There is no longer any doubt that a proceeding under Article 31B of the Code relating to defective delinquents is civil in nature. See Purks v. Director, 224 Md. 643, 166 A.2d 917 (1961); Blizzard v. State, 218 Md. 384, 147 A.2d 227 (1958); McElroy v. Director, 211 Md. 385, 127 A.2d 380 (1956); Eggleston v. State, 209 Md. 504, 121 A.2d 698 (1956). But that does not necessarily mean, as the petitioners contend, that such proceedings are "suits or actions at law" within the purview of the Constitution, the statute or the rule.

While the purpose of the constitutional provisions affording a right of removal is to assure "a fair and impartial trial" when it cannot be had in a court in which an action at law is pending, Baltimore v. Libowitz, 159 Md. 28, 149 Atl. 449 (1930), it has invariably been held that the removal clauses are to be liberally construed in favor of the right, Barnes v. Meleski, 211 Md. 182, 126 A.2d 599 (1956). Yet, there have been a number of cases[3] in which the right of removal has *284 been denied because the particular proceeding was considered not to be within the provisions of the Constitution or the statutes regulating and giving force to such provisions.

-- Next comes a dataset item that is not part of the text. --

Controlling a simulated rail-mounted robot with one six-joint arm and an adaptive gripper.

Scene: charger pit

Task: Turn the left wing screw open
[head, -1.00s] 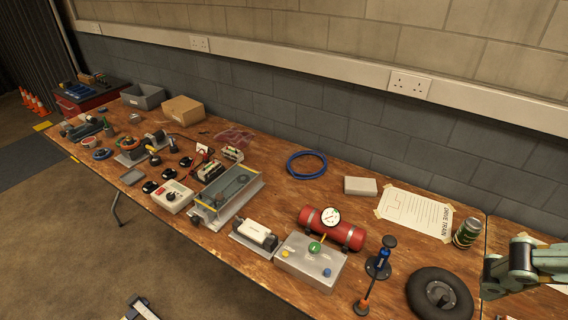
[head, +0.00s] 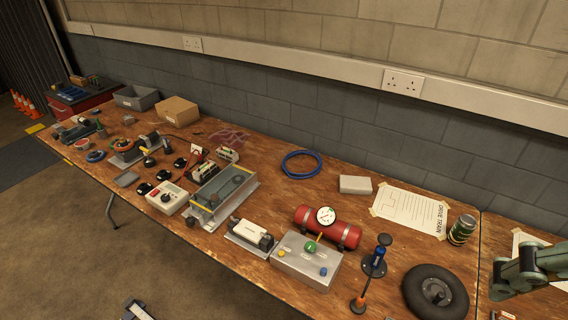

The principle of the Maryland cases — which, together with the constitutional and statutory provisions concerning the removal of causes, were extensively reviewed and discussed in Baltimore v. Libowitz, supra, — is that the term "suits or actions at law" are (as was said at p. 34 of 159 Md.) "[t]hose common law and statutory actions [which], in addition to tendering (a) an issue of fact (b) for trial by jury, have the further attributes (c) of beginning in a court of original common law jurisdiction, and (d) of being the ordinary proceedings between man and man by which redress is sought as a matter of right in cases of ordinary injuries to person and to property," but do not include (as was also said at p. 37) those actions "brought in a court of original jurisdiction by the State in the exercise of its sovereign power or function." We think the latter clause would embrace a proceeding such as those brought to determine or redetermine the status of a person as a defective delinquent. Such a proceeding necessarily involves the power and function of the State to safeguard society against the anti-social behavior of a defective delinquent as well as to afford such person the means of terminating his confinement when it becomes apparent that it is reasonably safe to release him from further confinement.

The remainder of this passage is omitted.